- [TASK OBJECTIVE]
Repeat the material in full. Keep every line exactly as it is.

- [DATA EXCERPT]
━━━━━━━━━━
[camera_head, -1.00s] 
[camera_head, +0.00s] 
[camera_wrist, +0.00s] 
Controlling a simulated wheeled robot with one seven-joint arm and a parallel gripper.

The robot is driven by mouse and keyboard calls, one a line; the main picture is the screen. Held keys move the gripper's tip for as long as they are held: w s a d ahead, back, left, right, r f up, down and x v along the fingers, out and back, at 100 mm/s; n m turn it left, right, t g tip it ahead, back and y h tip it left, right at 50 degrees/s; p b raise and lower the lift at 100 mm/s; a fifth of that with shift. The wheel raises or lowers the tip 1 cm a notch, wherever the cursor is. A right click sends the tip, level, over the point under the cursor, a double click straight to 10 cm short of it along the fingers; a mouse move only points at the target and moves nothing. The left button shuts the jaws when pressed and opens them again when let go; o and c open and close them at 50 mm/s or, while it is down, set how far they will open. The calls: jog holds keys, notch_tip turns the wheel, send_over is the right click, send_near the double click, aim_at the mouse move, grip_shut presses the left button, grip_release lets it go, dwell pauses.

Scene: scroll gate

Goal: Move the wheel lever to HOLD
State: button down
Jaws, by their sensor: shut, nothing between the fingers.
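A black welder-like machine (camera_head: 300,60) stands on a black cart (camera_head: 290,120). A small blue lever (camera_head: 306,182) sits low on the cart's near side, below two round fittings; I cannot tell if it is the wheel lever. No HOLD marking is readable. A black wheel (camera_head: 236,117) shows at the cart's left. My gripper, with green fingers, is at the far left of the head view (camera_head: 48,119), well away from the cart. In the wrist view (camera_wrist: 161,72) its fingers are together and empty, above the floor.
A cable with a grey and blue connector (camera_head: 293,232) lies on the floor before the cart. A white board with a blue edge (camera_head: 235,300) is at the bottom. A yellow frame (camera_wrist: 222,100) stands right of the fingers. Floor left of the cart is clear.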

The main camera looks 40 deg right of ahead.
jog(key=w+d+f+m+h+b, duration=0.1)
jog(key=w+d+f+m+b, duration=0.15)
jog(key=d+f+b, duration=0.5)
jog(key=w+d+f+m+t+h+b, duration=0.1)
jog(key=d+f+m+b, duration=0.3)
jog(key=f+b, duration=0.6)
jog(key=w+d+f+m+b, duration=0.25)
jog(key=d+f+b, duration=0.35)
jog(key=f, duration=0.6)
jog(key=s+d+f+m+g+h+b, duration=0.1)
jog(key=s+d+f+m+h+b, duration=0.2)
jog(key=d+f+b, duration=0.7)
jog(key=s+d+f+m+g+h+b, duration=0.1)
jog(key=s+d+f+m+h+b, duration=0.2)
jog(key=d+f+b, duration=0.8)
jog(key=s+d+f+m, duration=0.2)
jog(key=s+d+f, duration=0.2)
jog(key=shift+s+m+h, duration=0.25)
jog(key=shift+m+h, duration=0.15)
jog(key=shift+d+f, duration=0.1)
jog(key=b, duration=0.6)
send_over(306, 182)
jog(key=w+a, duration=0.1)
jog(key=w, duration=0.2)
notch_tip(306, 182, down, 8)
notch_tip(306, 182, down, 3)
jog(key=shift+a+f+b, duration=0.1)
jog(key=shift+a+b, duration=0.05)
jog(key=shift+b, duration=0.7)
━━━━━━━━━━
- [RIGHT ANSWER]
[camera_head, -1.00s] 
[camera_head, +0.00s] 
[camera_wrist, +0.00s] 
Controlling a simulated wheeled robot with one seven-joint arm and a parallel gripper.

The robot is driven by mouse and keyboard calls, one a line; the main picture is the screen. Held keys move the gripper's tip for as long as they are held: w s a d ahead, back, left, right, r f up, down and x v along the fingers, out and back, at 100 mm/s; n m turn it left, right, t g tip it ahead, back and y h tip it left, right at 50 degrees/s; p b raise and lower the lift at 100 mm/s; a fifth of that with shift. The wheel raises or lowers the tip 1 cm a notch, wherever the cursor is. A right click sends the tip, level, over the point under the cursor, a double click straight to 10 cm short of it along the fingers; a mouse move only points at the target and moves nothing. The left button shuts the jaws when pressed and opens them again when let go; o and c open and close them at 50 mm/s or, while it is down, set how far they will open. The calls: jog holds keys, notch_tip turns the wheel, send_over is the right click, send_near the double click, aim_at the mouse move, grip_shut presses the left button, grip_release lets it go, dwell pauses.

Scene: scroll gate

Goal: Move the wheel lever to HOLD
State: button down
Jaws, by their sensor: shut, nothing between the fingers.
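A black welder-like machine (camera_head: 300,60) stands on a black cart (camera_head: 290,120). A small blue lever (camera_head: 306,182) sits low on the cart's near side, below two round fittings; I cannot tell if it is the wheel lever. No HOLD marking is readable. A black wheel (camera_head: 236,117) shows at the cart's left. My gripper, with green fingers, is at the far left of the head view (camera_head: 48,119), well away from the cart. In the wrist view (camera_wrist: 161,72) its fingers are together and empty, above the floor.
A cable with a grey and blue connector (camera_head: 293,232) lies on the floor before the cart. A white board with a blue edge (camera_head: 235,300) is at the bottom. A yellow frame (camera_wrist: 222,100) stands right of the fingers. Floor left of the cart is clear.

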The main camera looks 40 deg right of ahead.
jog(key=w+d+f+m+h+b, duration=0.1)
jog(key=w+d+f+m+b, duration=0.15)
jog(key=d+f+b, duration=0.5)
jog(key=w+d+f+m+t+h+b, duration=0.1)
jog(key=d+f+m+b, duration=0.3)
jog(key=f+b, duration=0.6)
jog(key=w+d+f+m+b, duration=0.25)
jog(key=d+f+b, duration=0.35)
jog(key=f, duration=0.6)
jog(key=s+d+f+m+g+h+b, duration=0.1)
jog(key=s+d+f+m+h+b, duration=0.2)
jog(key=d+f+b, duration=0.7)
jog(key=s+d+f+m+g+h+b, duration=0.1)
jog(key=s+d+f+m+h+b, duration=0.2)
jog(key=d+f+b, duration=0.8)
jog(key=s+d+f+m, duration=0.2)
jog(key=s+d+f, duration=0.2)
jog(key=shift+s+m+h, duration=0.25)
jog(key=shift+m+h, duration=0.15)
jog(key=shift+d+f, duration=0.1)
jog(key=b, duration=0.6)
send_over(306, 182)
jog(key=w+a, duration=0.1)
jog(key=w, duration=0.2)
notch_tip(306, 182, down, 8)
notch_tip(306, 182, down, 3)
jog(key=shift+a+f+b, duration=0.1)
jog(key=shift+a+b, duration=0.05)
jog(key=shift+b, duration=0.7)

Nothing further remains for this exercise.